Gender Wars

Strategy 1996 Windows Dosbox GT Interactive Organized forces Science Fiction

When feminism strikes back!

In the way you interact with it, at the street level, when you make tactical decisions, the game is an alright squad based tactics game, seen from above. However, storywise, not as much! Nope, in Gender Wars feminism has gone nuclear and women have declared war on men, as, surely, the women have found that they could really do well without them. So, if you're a declared feminist, this is the kind of future you should be looking to uncover, the kind where cohabitation is no longer possible, but, instead, where males and females are at each other's throats! The game allows you to play as the ladies or as the males, and there are about 28 missions to go through, 14 per gender. The game's missions ask you to conquer by surprise attacks, by stealth and covert ops and by tactical cooperative play. The level of play is that of the squad, where you control each unit separately or all of them together. So, yeah, that's pretty much it, the game looks in the same vein of X Com or Syndicate, and overall, the game can be quite hard, as if your squad dies they remain dead for the remainder of the missions, so, you want to go at it as swiftly as you can, trying not to let your units die. Alright game, cool premise, definitely worth playing if you love tactics based gameplay in 2D.
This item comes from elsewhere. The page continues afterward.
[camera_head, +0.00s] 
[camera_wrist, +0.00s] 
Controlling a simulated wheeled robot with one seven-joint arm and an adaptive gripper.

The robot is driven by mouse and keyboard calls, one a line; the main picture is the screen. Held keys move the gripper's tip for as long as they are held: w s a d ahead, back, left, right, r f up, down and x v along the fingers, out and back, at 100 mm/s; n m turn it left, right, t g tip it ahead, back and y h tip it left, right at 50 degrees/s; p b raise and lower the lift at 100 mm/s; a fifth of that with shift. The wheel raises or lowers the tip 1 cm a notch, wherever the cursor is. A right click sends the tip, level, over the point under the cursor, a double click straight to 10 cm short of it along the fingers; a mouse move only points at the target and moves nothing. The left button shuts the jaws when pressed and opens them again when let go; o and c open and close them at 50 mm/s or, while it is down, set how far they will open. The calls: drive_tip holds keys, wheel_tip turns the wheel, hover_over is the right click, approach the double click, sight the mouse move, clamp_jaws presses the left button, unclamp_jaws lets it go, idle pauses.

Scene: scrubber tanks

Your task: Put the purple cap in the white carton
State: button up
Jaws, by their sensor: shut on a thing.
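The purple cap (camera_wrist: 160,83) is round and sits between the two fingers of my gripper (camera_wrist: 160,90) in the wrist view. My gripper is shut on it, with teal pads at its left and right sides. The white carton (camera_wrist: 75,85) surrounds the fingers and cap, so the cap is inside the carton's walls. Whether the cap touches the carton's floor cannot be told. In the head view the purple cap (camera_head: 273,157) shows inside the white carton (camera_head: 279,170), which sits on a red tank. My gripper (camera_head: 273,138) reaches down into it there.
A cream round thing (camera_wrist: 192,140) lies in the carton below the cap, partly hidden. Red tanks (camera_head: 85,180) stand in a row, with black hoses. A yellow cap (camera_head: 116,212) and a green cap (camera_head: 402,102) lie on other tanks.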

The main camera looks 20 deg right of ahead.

Original idea, poor execution

Gender Wars is a strategy video game developed by The 8th Day and published by Sales Curve Ltd. in 1996. This game brings a new original ideea which is controversial up to this day: the supremacy of the genders. While other strategy games, like Starcraft or Empire Earth, are based around wars between nations, factions or entire races, here, a war is waged between men and women. Even though the idea might seem silly at first, the introduction of the game show how the relationship between the genders have decayed. The gameplay is mostly about commanding a team of up to 4 people and leading them in various missions, collecting various power-ups to help in the in final conflict. The gameplay is not bad at all, but it's neither great, making it a somewhat mixed bag kind of feeling to it. Even though the idea of the game is original, the missions sadly aren't. It's almost the same as in the countless organized forces game we have played and the inconvinience of playing as a team of 4 really leaves a sour taste in your mouth. The developers should have taken lesson from the excellent X-Com game, which had you control a team of up to 32 soldiers.